What you need to do —
Retype the opening lines of the data exactly, stopping after the line that contains "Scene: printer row". Skip every picture.
########
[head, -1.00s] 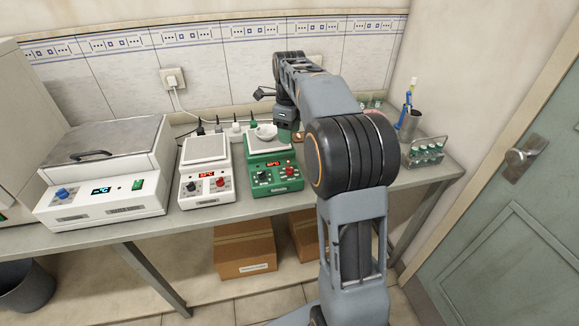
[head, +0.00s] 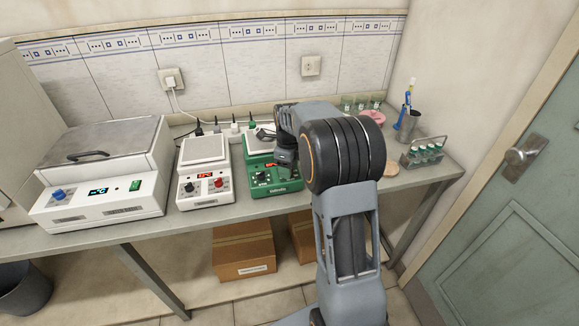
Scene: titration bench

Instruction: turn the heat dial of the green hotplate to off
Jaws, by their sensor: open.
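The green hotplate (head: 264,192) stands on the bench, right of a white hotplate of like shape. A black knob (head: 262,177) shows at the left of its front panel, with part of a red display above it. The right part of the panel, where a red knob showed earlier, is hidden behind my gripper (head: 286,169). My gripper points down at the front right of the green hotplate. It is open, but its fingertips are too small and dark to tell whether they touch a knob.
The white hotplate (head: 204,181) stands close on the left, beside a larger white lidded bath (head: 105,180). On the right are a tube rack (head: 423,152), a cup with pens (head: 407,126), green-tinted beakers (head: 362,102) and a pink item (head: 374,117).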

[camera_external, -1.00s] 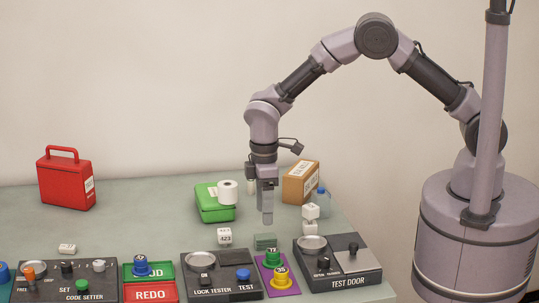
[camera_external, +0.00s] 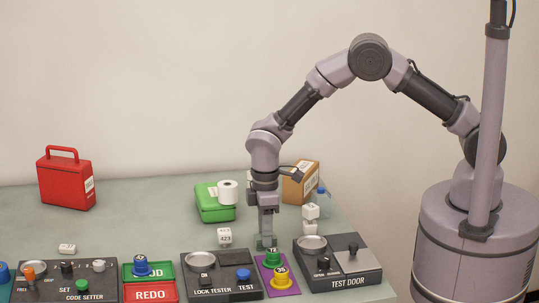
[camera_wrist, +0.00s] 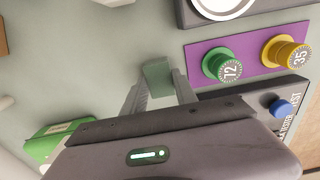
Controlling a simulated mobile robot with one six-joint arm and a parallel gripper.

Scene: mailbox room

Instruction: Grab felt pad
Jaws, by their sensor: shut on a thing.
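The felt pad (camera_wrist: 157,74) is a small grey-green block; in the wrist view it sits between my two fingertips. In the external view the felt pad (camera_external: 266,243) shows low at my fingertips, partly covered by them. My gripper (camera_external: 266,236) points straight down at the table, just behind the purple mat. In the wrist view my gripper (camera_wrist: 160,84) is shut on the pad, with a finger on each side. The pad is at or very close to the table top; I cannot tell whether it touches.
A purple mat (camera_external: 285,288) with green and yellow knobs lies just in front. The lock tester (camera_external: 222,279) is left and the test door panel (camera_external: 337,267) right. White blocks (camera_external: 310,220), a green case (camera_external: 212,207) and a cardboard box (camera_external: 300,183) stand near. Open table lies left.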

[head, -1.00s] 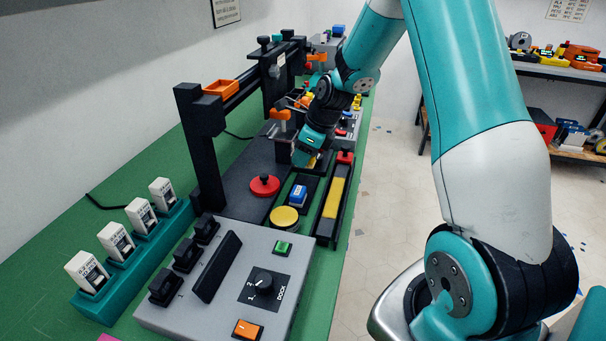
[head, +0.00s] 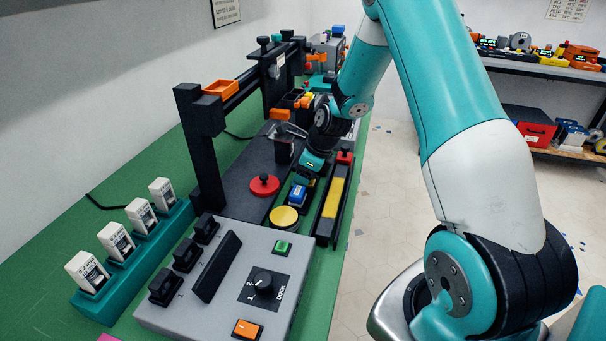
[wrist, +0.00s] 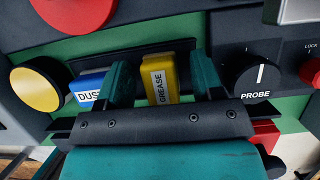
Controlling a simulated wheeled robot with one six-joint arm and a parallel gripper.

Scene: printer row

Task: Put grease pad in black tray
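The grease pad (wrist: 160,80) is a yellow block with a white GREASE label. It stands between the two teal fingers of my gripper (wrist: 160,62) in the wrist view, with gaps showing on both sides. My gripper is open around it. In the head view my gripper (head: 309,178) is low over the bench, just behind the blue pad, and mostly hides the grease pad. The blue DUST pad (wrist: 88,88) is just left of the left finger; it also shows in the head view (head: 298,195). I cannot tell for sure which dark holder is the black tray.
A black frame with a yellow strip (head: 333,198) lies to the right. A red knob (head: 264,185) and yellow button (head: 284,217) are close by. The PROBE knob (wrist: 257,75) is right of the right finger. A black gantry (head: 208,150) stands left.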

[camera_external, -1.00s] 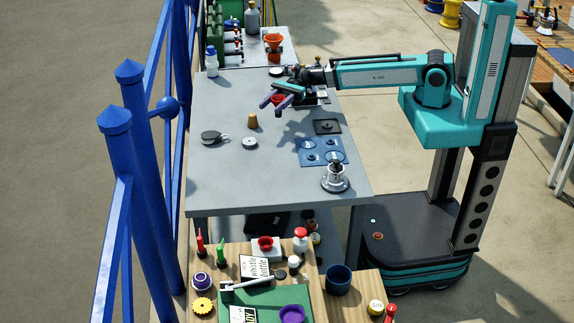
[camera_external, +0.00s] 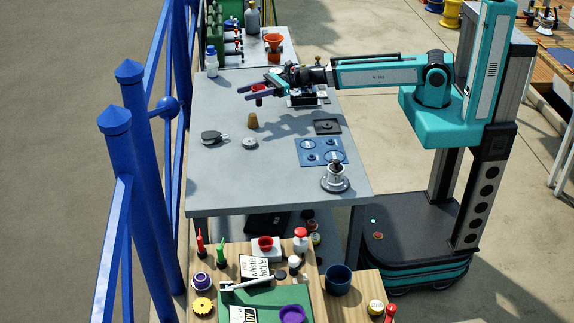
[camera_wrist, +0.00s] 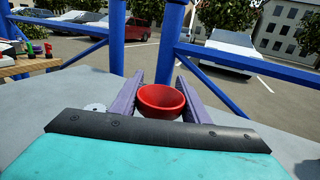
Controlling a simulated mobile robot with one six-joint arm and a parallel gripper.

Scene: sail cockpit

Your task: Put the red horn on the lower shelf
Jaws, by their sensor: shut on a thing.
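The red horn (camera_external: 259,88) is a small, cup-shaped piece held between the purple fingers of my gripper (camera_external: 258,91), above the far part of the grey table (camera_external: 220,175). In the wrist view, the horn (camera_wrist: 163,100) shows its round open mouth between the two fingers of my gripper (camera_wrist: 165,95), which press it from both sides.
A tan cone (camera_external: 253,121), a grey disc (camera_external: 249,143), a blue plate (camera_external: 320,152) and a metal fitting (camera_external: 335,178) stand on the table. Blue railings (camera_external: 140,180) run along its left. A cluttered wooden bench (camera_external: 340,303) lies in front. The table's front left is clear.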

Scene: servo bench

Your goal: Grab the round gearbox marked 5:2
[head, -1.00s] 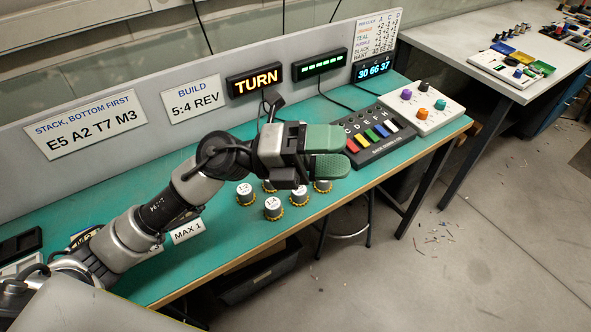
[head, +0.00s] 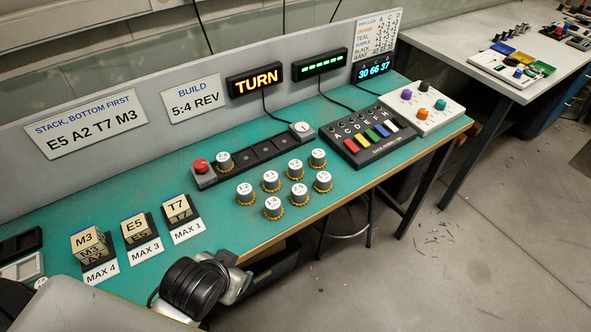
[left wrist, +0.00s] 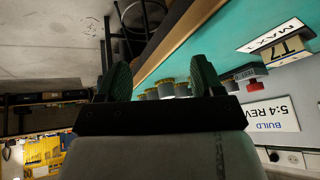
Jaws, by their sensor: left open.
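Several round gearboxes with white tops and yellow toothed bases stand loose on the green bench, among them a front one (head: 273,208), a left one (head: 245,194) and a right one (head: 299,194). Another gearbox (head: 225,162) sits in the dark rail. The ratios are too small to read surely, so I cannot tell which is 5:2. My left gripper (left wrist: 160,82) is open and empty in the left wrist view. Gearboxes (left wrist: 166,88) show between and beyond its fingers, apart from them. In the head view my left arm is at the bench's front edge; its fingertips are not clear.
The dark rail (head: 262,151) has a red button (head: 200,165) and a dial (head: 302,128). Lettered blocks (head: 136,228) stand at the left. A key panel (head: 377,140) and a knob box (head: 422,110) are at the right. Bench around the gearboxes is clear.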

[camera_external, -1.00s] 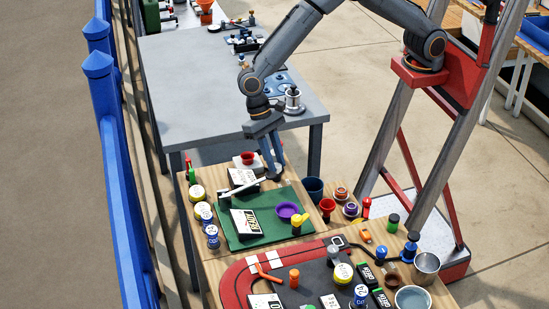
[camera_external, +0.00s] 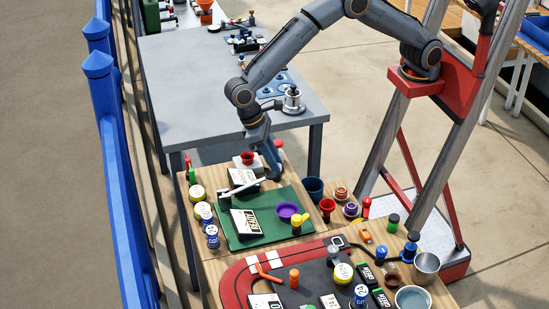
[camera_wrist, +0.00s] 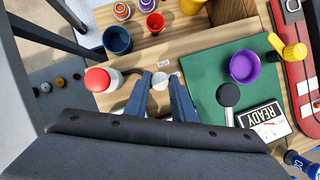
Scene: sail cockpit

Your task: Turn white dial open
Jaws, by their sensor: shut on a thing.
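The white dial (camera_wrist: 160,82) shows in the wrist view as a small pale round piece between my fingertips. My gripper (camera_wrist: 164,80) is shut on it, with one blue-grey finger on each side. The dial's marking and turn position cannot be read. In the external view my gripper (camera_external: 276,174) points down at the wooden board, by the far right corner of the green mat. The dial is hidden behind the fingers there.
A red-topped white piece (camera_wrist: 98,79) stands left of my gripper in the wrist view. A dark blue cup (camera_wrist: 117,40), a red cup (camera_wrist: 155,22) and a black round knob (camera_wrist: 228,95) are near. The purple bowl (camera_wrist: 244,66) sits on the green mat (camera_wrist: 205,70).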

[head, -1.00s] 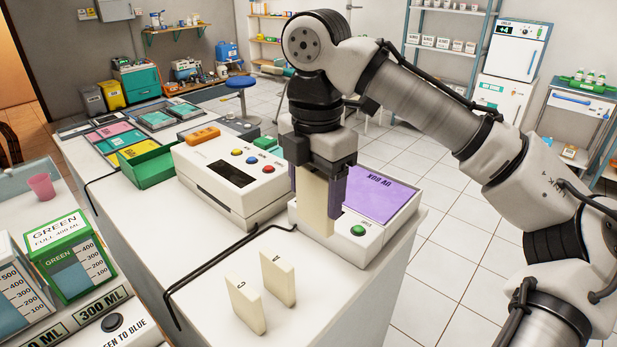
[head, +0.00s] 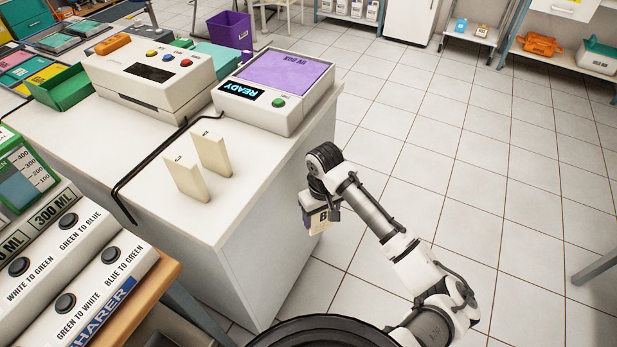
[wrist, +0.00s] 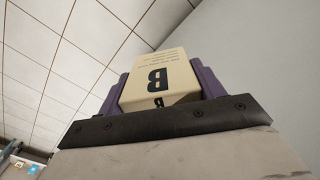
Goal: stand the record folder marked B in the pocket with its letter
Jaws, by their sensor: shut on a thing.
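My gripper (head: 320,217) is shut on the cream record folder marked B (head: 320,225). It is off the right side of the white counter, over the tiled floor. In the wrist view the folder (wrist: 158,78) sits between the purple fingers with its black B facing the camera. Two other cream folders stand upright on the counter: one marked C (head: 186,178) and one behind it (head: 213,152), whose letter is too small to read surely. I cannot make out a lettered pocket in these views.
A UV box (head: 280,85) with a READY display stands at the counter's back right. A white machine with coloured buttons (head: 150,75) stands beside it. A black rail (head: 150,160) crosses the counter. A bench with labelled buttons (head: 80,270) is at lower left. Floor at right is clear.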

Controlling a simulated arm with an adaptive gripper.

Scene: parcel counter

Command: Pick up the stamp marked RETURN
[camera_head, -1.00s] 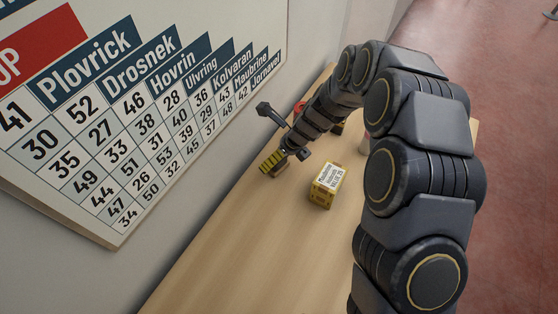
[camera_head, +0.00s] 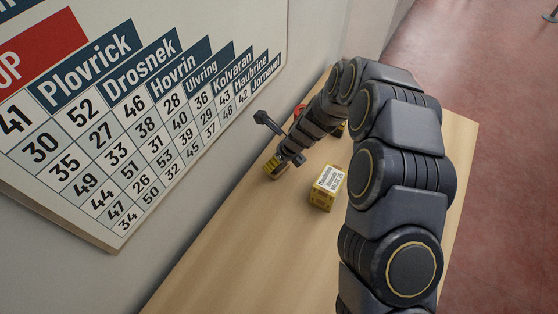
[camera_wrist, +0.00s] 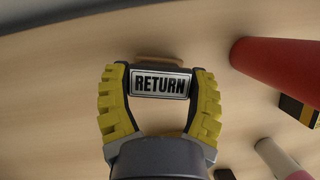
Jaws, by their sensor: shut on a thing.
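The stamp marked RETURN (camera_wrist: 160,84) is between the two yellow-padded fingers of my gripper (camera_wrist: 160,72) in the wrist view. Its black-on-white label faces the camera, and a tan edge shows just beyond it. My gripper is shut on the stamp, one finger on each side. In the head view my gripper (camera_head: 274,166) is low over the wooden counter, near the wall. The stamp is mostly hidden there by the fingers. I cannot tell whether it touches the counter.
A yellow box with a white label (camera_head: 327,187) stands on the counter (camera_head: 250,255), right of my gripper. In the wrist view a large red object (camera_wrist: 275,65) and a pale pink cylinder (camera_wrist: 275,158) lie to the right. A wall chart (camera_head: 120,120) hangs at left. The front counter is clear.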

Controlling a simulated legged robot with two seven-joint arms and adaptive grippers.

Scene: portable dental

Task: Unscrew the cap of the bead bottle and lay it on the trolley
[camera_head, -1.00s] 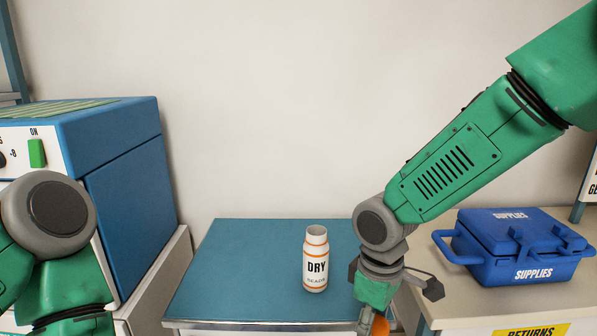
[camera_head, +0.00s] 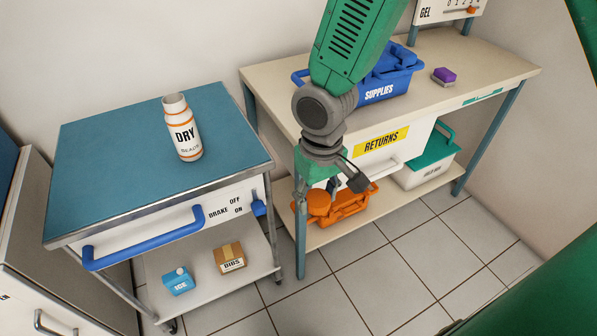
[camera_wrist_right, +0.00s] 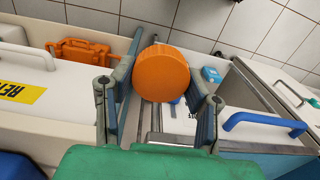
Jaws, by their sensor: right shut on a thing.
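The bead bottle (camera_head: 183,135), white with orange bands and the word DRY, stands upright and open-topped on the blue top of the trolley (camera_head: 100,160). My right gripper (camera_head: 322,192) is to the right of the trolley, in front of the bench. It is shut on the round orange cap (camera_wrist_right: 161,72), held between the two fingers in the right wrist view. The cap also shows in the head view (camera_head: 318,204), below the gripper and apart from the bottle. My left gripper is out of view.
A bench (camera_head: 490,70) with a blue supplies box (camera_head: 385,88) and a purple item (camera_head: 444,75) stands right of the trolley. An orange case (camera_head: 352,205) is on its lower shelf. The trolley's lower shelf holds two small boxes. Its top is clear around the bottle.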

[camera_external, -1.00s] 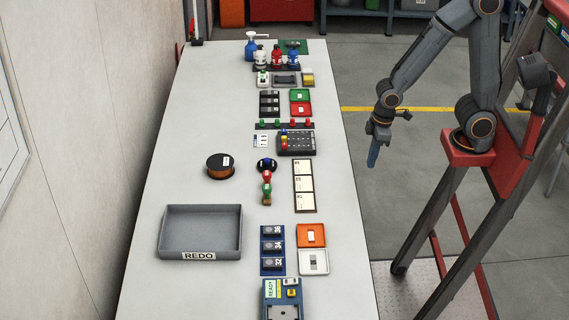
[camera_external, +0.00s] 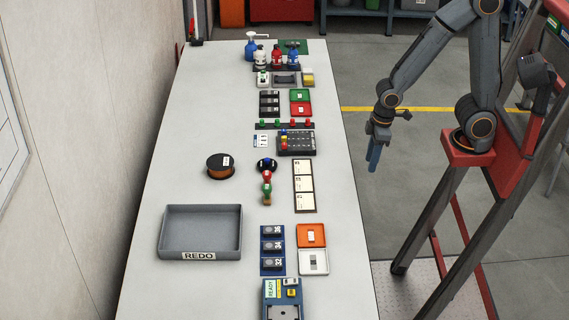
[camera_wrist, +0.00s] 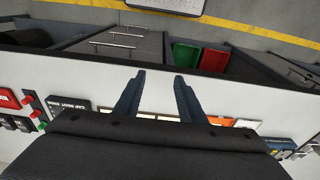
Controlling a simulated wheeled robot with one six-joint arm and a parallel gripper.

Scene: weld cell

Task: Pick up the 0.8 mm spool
########
Written solution —
[head, -1.00s] 
[head, +0.00s] 
Scene: titration bench

Instruction: turn the heat dial of the green hotplate to off
Jaws, by their sensor: open.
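The green hotplate (head: 264,192) stands on the bench, right of a white hotplate of like shape. A black knob (head: 262,177) shows at the left of its front panel, with part of a red display above it. The right part of the panel, where a red knob showed earlier, is hidden behind my gripper (head: 286,169). My gripper points down at the front right of the green hotplate. It is open, but its fingertips are too small and dark to tell whether they touch a knob.
The white hotplate (head: 204,181) stands close on the left, beside a larger white lidded bath (head: 105,180). On the right are a tube rack (head: 423,152), a cup with pens (head: 407,126), green-tinted beakers (head: 362,102) and a pink item (head: 374,117).

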[camera_external, -1.00s] 
[camera_external, +0.00s] 
[camera_wrist, +0.00s] 
Controlling a simulated mobile robot with one six-joint arm and a parallel gripper.

Scene: mailbox room

Instruction: Grab felt pad
Jaws, by their sensor: shut on a thing.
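The felt pad (camera_wrist: 157,74) is a small grey-green block; in the wrist view it sits between my two fingertips. In the external view the felt pad (camera_external: 266,243) shows low at my fingertips, partly covered by them. My gripper (camera_external: 266,236) points straight down at the table, just behind the purple mat. In the wrist view my gripper (camera_wrist: 160,84) is shut on the pad, with a finger on each side. The pad is at or very close to the table top; I cannot tell whether it touches.
A purple mat (camera_external: 285,288) with green and yellow knobs lies just in front. The lock tester (camera_external: 222,279) is left and the test door panel (camera_external: 337,267) right. White blocks (camera_external: 310,220), a green case (camera_external: 212,207) and a cardboard box (camera_external: 300,183) stand near. Open table lies left.

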[head, -1.00s] 
[head, +0.00s] 
[wrist, +0.00s] 
Controlling a simulated wheeled robot with one six-joint arm and a parallel gripper.

Scene: printer row

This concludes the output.